Моя бабушка была блестящим филологом, литературоведом, она прекрасно писала. Как-то она поехала с друзьями в Россию. Там она встретилась с дедушкой, и вспыхнула любовь с первого взгляда. Мой дедушка был очень красивым, высоким, какие-то его черты сохранились в моём младшем сыне».
* * *Из рассказа Святослава:
«После смерти Владислава Немысского молодые Кодина решили уехать в Америку, где в Нью-Йоркском университете преподавал французский и английский языки брат бабушки Лины Ивановны Каролины Немысской. Он именовался по-американски Charles Wherley (искажённое Verle). Помимо основной работы он много времени уделял развитию „международного языка будущего“ – эсперанто, одним из видных приверженцев которого считался. Несмотря на обещания, дядя мало помог, и средством существования родителей Лины Ивановны стала концертная деятельность, гастроли по Америке, Кубе.
Кажется, с того времени, когда родилась мама, дедушка Хуан пел один. Семья осела в Америке на какое-то время после смерти Немысского в 1905 году, а во Францию они попали позже, в двадцатые годы. Видимо, они переехали туда потому, что мои родители с осени 1923 года стали жить в Париже. Во всяком случае, с самых ранних лет я помню бабушку и дедушку жившими во Франции.
Когда родители отправлялись а гастроли, они отдавали нас с братом на лето бабушке, – папа и мы называли её Мэмэ – которая жила на юге, в маленькой деревушке, Le Cannet.
Дедушка умер, наверное, в 1934–1935 году, бабушка после его смерти переехала в Париж. Жила она более чем скромно. Особенно после переезда нашей семьи в СССР в 1936 году. Кто-то из маминых знакомых посетил её после войны и прислал нам фотографию, которая позволяла судить о том, как ей, вероятно, было трудно».
Лина вспоминает:
«Я очень мало что помню о том времени, когда бывала в России ребёнком. Один раз, когда мне было пять лет, а другой – семь. Меня взяли в магазин покупать пальто. Это было на третьем этаже московского магазина, с которым я снова познакомилась десятилетиями спустя. Мне выбрали пальтишко с пуговицами, на которых были изображены листья и сказали: „Мы получили его из Парижа“. Одну из этих пуговиц я хранила чуть ли не всю жизнь. К пальтишку купили бархатный берет, который очень мне шёл.
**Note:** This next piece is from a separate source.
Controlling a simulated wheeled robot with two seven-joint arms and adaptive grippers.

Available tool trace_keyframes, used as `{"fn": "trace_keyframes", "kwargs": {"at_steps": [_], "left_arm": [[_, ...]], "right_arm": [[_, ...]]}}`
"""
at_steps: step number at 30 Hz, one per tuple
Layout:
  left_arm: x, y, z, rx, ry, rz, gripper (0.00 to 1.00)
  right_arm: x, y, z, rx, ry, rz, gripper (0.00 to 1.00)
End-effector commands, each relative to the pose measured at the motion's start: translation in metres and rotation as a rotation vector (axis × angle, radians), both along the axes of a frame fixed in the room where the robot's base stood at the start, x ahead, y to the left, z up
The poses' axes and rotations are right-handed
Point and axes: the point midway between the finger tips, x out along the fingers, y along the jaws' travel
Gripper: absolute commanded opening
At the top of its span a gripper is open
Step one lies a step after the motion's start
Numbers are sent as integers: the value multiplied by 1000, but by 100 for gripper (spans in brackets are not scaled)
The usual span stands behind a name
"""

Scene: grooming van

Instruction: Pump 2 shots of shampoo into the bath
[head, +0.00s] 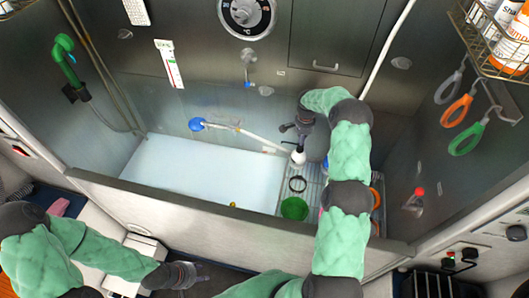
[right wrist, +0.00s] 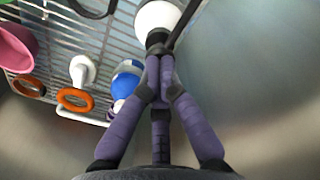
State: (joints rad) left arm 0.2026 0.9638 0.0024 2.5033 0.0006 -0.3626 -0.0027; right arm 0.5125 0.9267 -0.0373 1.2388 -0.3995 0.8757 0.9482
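The bath (head: 205,170) is a long tub with a pale white floor. My right gripper (head: 296,140) reaches down over its right end. In the right wrist view its purple fingers (right wrist: 158,62) are together, with nothing visible between them. Their tips are at a dark pump top with a thin spout, above a white rounded bottle (right wrist: 156,16); whether they touch it I cannot tell. This white bottle (head: 298,156) also shows just below the gripper in the head view. Its label is hidden. My left gripper (head: 187,275) is low in front of the bath, its fingers unclear.
A metal rack (head: 267,198) at the bath's right end bears a green bowl (head: 294,208) and a black ring (head: 297,184). Orange rings (right wrist: 75,99) and a pink bowl (right wrist: 17,47) are near my right gripper. A wire basket (head: 490,50) holds bottles. The bath's left part is clear.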

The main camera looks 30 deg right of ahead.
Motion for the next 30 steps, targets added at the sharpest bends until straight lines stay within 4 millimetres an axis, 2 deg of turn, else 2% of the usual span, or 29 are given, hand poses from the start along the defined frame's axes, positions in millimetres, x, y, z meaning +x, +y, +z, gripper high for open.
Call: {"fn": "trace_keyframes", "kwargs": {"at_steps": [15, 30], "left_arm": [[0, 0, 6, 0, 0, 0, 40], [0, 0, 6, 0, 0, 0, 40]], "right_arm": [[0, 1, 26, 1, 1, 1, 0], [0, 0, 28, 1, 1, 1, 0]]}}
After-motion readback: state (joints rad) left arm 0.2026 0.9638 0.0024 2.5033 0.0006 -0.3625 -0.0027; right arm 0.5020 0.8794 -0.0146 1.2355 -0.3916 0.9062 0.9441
Летом дедушка и бабушка жили в суровых горах Кавказа. Дома были примитивного строения и располагались вблизи горных потоков, так как искусственного водоснабжения не было. Ночью я страшно испугалась, услышав вой шакалов, которых отгоняли лаем волкодавы, сторожившие наш дом. Это были свирепые собаки, и в дальнейшем я навидалась их в лагерях.
Там жил пчеловод, и его пчёлы производили самый потрясающий мёд который я пробовала в жизни (обожаю мёд и по сей день). Этот пчеловод учил меня надевать защитную маску, посвятил меня во все особенности жизни пчёл, и я до сих пор помню его рассказы, хотя в ту пору мне было шесть или семь лет. Ещё там жили гуси, много гусей, я трясла перед ними свою игрушечную лопатку и с удовольствием их дразнила. Я передразнивала и их гоготанье. Однажды кто-то закричал, чтобы я поскорее убиралась подобру-поздорову, потому что гуси разозлились и собирались напасть на меня. Я побежала к калитке, и кто-то вовремя подхватил меня и оттащил вглубь двора.
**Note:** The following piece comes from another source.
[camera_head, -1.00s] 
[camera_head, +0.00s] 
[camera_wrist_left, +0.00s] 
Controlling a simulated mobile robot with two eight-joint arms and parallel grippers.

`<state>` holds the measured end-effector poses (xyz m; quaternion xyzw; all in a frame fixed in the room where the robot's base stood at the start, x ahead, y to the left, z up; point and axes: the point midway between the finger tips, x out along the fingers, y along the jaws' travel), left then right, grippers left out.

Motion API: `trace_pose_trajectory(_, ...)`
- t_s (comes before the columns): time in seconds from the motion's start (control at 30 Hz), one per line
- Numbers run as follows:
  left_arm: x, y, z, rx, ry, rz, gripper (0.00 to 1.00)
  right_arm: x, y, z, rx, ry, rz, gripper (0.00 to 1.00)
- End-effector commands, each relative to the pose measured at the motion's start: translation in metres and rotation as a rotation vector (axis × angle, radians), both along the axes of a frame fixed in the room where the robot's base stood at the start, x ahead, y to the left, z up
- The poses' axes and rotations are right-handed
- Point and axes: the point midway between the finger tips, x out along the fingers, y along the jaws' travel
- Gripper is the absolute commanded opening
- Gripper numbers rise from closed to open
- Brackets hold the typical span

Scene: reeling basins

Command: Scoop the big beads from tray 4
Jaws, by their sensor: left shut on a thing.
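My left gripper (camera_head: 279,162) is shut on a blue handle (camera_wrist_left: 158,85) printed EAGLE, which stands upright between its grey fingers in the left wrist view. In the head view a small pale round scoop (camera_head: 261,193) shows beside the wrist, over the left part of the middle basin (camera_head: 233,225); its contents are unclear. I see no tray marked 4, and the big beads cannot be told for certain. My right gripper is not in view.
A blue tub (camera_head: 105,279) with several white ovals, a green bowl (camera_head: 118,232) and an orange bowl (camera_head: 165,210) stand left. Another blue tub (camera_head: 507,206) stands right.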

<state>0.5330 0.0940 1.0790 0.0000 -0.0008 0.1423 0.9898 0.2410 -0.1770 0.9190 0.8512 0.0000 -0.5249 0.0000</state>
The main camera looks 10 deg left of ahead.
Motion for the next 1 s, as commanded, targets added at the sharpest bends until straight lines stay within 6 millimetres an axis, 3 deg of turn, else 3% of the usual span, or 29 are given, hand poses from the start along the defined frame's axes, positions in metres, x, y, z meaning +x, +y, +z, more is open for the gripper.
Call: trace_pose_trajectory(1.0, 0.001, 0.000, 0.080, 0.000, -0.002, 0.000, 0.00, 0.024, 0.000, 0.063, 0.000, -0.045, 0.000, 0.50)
Остальную часть года бабушка и дедушка жили в Одессе. Однажды я разбила яйцо и никак не могла понять, почему этот проступок вызвал столь суровый гнев. „Ты думаешь, что можешь возместить его?“ – спросил дедушка. „Конечно, – ответила я, – завтра пойду на базар с Матрёной, и татары дадут мне яйцо“. На следующий день я отправилась на рынок и отважно попросила продавца дать мне одно яйцо. Он протянул мне его и попросил одну или две копейки. У меня не было денег. „Барышня, – сказал продавец, как же я могу дать вам яйцо, если у вас нет денег? Пожалуйста, верните мне яйцо обратно“. Вернувшись домой, я чувствовала себя совершенно уничтоженной.
– Где яйцо? – спросил дедушка.
– Но я ведь не знала, что мне нужны копейки, – ответила я.
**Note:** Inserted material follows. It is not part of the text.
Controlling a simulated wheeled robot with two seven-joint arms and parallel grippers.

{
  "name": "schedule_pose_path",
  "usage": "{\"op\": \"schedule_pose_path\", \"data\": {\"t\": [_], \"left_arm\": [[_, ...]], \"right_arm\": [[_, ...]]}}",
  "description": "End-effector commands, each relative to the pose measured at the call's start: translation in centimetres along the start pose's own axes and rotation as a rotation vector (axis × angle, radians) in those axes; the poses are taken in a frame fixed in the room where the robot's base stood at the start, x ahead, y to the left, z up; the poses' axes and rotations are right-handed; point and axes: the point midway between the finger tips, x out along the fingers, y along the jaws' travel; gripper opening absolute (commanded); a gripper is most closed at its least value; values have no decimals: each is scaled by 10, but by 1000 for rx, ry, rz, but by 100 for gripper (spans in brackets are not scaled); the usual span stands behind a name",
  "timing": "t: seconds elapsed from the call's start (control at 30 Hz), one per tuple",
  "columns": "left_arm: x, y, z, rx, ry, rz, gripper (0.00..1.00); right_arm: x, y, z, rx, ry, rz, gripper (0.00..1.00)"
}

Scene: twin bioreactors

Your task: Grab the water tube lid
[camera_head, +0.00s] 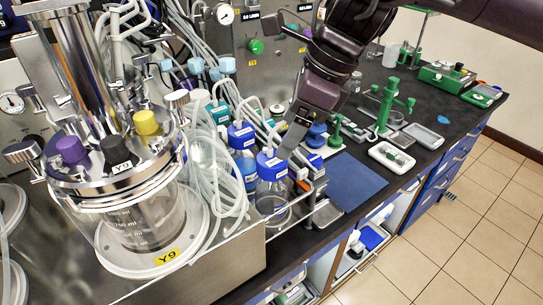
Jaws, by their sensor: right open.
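My right gripper (291,143) reaches down from the upper right. It is open, its fingertips close above and beside the blue lid (270,165) of a clear bottle (271,197). I cannot tell whether they touch the lid. A second bottle with a blue lid (241,135) stands just behind it to the left. Both lids carry white labels, too small to read, and clear tubing runs to them. I cannot tell which lid is the water tube's. My left gripper is not in view.
A glass bioreactor vessel (150,215) marked Y9 fills the left, with looped tubing (215,175) beside it. A blue mat (345,182) lies right of the bottles. A white tray (391,157) and green lab stand (385,105) are farther right on the dark bench.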

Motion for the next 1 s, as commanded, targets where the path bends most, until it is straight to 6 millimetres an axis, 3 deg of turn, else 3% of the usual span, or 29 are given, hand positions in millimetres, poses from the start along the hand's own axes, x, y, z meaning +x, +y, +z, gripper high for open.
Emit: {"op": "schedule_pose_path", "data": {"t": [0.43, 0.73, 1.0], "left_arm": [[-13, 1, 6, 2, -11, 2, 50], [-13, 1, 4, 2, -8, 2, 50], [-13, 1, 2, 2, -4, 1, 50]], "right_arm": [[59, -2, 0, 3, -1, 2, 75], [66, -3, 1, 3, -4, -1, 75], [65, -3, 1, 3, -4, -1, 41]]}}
Так я получила небольшой урок. Дедушка обожал одновременно поддразнивать и учить меня уму-разуму. Я была у него единственной и горячо любимой внучкой.
У него была длинная седая борода (он был старомоден) а ля Римский-Корсаков, и я часто сидела у него на коленях и вплетала в неё ленточку. Мама приходила в ужас, но он разрешал мне делать всё на свете. „Дедушка, что мне станцевать для тебя, маленький танец или большой танец?“ „О пожалуйста, маленький танец, потому что и он никогда не кончается. А уж большой вообще неизвестно когда кончится“. Я пела, танцевала, декламировала и показывала всё, что приходило мне в голову – всегда устраивала театр, постоянно играла в театр.